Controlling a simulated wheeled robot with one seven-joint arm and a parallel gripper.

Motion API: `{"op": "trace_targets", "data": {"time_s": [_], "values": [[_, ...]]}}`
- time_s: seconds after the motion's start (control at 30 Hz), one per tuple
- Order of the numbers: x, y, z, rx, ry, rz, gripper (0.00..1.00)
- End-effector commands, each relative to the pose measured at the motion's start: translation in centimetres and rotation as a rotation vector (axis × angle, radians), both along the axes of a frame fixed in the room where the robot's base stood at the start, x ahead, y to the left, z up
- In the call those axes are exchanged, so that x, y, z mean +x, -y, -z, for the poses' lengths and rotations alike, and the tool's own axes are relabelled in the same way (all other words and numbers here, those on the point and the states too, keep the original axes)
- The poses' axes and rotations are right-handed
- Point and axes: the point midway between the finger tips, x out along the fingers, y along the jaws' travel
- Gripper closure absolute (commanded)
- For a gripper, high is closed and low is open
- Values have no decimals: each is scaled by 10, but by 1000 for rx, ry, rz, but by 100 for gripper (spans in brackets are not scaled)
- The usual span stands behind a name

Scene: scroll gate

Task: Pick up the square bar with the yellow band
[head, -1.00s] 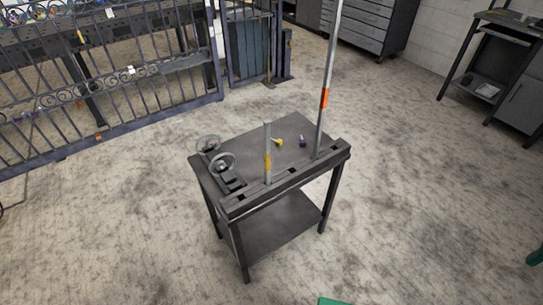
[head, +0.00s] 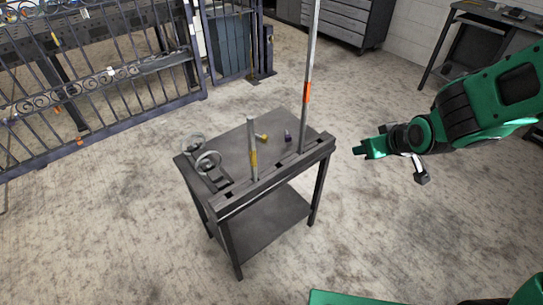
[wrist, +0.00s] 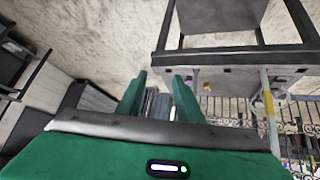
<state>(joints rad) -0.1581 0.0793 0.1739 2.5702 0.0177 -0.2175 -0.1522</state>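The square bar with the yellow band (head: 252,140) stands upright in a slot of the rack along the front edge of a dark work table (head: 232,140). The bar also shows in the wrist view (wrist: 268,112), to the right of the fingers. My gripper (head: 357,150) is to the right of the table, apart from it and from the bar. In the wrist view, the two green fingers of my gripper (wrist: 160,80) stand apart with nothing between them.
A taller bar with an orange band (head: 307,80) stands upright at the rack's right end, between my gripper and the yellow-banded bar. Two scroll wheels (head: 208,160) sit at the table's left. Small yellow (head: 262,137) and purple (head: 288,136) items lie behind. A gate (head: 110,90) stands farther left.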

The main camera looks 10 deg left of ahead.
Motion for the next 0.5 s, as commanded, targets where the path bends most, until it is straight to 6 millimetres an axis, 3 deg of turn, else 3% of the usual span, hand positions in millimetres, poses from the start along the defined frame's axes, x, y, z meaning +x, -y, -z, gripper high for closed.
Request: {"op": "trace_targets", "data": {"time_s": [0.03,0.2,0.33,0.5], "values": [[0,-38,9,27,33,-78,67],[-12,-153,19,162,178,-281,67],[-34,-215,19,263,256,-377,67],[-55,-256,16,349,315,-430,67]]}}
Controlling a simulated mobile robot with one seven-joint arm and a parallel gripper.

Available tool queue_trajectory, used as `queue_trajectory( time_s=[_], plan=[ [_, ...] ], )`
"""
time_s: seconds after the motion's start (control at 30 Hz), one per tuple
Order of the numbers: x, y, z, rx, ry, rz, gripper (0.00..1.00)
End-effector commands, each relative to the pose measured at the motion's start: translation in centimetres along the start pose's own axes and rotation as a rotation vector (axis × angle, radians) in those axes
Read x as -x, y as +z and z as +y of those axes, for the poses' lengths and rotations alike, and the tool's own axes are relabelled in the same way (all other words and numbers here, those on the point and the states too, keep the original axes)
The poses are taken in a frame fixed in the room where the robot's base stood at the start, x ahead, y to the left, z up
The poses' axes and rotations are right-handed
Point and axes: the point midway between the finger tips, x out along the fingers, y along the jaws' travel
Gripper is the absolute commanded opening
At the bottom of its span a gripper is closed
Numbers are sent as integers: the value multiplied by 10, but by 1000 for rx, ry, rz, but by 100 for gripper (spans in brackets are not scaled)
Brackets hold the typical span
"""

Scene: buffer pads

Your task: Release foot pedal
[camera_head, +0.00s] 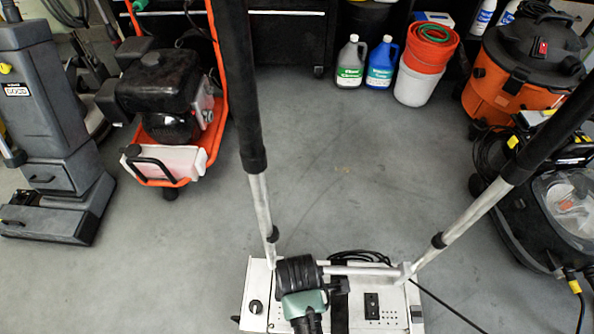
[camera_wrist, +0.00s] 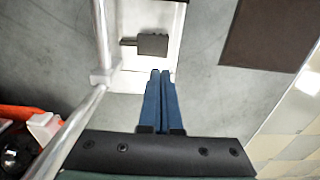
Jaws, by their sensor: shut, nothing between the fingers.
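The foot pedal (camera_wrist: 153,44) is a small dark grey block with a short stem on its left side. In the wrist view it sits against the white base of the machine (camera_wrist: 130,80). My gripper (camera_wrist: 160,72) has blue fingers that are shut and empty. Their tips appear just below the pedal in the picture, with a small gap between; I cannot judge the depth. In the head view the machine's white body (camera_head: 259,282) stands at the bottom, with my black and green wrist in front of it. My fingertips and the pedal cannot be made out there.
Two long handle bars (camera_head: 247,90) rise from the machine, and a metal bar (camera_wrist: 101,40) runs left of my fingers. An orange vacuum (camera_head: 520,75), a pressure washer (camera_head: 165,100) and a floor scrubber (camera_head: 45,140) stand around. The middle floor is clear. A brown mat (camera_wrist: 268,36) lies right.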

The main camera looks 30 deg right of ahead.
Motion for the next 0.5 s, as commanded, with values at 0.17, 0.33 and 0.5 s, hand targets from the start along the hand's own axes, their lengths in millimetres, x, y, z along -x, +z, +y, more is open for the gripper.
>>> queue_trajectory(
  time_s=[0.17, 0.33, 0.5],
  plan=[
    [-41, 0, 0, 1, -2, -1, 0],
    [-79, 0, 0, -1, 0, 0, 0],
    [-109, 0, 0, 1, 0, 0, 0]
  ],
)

* * *

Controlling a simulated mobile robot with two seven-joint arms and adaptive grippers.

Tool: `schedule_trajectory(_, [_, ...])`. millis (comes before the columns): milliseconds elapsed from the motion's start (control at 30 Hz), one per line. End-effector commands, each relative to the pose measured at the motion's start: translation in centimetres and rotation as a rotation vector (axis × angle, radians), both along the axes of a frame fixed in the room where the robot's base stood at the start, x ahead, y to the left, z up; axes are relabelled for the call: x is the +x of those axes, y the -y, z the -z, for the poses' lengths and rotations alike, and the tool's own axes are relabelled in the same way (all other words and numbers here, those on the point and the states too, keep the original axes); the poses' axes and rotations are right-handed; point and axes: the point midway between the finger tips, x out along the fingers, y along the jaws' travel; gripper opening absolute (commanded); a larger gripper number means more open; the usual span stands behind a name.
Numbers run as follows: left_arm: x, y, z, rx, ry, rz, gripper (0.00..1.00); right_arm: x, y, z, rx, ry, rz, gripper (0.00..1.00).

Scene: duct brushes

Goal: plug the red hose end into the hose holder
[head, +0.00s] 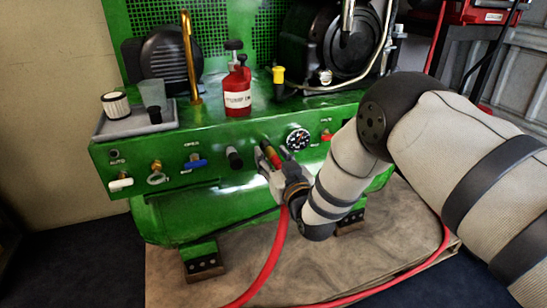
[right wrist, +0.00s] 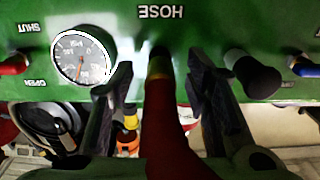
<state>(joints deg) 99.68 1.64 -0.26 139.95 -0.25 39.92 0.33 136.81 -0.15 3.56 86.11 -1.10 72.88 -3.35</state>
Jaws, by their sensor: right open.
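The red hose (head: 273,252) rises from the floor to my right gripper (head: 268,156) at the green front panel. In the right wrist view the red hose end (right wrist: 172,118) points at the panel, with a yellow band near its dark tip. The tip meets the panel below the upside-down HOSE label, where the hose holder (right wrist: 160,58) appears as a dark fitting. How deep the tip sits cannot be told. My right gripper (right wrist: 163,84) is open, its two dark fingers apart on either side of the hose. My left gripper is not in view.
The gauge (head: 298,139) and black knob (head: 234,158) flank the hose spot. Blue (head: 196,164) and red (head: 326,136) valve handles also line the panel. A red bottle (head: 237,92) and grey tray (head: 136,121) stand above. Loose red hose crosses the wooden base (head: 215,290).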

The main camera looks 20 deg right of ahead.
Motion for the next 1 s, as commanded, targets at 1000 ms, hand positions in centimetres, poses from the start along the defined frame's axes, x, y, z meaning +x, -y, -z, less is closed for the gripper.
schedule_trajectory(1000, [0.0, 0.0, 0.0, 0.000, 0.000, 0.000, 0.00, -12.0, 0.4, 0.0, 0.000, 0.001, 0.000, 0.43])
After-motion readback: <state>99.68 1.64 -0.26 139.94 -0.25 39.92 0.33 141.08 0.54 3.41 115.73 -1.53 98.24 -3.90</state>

* * *

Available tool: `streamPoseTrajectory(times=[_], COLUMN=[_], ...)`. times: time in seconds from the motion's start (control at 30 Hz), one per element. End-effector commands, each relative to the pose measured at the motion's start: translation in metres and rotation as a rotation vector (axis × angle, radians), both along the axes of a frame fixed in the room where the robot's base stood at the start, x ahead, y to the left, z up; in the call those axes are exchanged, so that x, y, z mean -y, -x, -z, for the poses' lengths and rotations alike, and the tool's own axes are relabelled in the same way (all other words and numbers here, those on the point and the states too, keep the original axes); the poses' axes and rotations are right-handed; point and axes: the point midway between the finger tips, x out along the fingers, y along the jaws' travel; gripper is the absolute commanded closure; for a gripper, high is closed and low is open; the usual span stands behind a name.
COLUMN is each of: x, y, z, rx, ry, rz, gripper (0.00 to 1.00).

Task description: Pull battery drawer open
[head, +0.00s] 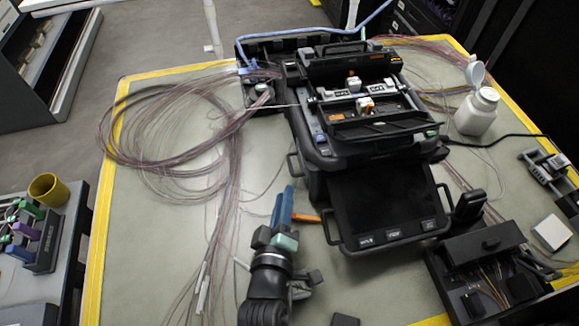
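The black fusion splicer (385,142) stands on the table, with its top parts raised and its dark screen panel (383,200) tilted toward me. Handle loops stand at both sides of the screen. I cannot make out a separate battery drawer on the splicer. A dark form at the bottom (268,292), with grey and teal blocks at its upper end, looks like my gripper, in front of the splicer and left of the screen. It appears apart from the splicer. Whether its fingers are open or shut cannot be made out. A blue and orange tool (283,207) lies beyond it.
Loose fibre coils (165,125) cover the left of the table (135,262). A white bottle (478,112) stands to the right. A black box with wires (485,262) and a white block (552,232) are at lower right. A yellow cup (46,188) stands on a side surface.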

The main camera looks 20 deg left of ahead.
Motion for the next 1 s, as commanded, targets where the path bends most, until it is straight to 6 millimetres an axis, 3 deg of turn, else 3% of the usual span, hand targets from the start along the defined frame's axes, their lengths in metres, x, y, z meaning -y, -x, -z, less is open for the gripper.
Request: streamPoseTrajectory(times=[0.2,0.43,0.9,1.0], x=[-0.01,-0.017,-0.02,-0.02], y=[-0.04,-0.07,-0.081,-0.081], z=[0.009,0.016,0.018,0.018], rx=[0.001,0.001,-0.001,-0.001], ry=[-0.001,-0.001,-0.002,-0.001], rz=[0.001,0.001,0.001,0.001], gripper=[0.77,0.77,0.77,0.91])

**WORK REQUIRED:**
Using the entries above, transcribe every line from the line containing "Task description: Pull battery drawer open" through the line containing "The main camera looks 20 deg left of ahead.". Do not copy pictures.

**RIGHT ANSWER:**
Task description: Pull battery drawer open
[head, +0.00s] 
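The black fusion splicer (385,142) stands on the table, with its top parts raised and its dark screen panel (383,200) tilted toward me. Handle loops stand at both sides of the screen. I cannot make out a separate battery drawer on the splicer. A dark form at the bottom (268,292), with grey and teal blocks at its upper end, looks like my gripper, in front of the splicer and left of the screen. It appears apart from the splicer. Whether its fingers are open or shut cannot be made out. A blue and orange tool (283,207) lies beyond it.
Loose fibre coils (165,125) cover the left of the table (135,262). A white bottle (478,112) stands to the right. A black box with wires (485,262) and a white block (552,232) are at lower right. A yellow cup (46,188) stands on a side surface.

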The main camera looks 20 deg left of ahead.

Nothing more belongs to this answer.